### Provided material:
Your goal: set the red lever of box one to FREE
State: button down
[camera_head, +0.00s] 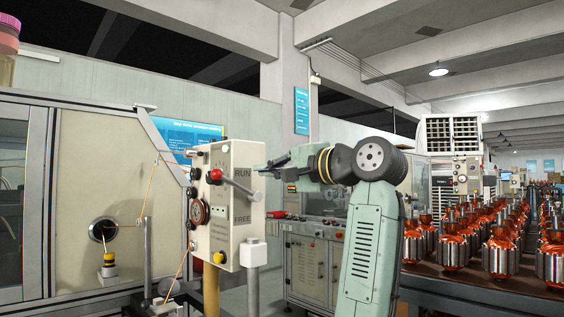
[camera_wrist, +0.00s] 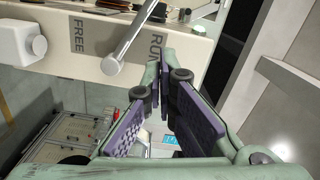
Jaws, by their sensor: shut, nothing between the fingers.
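Box one (camera_head: 226,205) is a cream control box with RUN at the top of its narrow side and FREE lower down. Its lever (camera_head: 240,187) has a red hub and a metal rod with a pale tip, which shows between the two words, nearer RUN. In the wrist view the lever rod (camera_wrist: 134,38) crosses the face between FREE and RUN. My gripper (camera_head: 262,168) is beside the RUN end of the box. In the wrist view my gripper (camera_wrist: 164,66) has its fingertips together, empty, near the RUN label; I see no clear contact with the lever.
A post with a white cap (camera_head: 253,252) stands close below the box. A winding machine (camera_head: 95,190) is on the left, and a table of copper armatures (camera_head: 500,250) is on the right.

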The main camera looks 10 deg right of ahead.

### What is needed:
Copy only the lines running from the one that holds "State: button down" through the last line of the data, and include both of those lines. Do not copy any pictures.

### Written response:
State: button down
[camera_head, +0.00s] 
[camera_wrist, +0.00s] 
Jaws, by their sensor: shut, nothing between the fingers.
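Box one (camera_head: 226,205) is a cream control box with RUN at the top of its narrow side and FREE lower down. Its lever (camera_head: 240,187) has a red hub and a metal rod with a pale tip, which shows between the two words, nearer RUN. In the wrist view the lever rod (camera_wrist: 134,38) crosses the face between FREE and RUN. My gripper (camera_head: 262,168) is beside the RUN end of the box. In the wrist view my gripper (camera_wrist: 164,66) has its fingertips together, empty, near the RUN label; I see no clear contact with the lever.
A post with a white cap (camera_head: 253,252) stands close below the box. A winding machine (camera_head: 95,190) is on the left, and a table of copper armatures (camera_head: 500,250) is on the right.

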The main camera looks 10 deg right of ahead.

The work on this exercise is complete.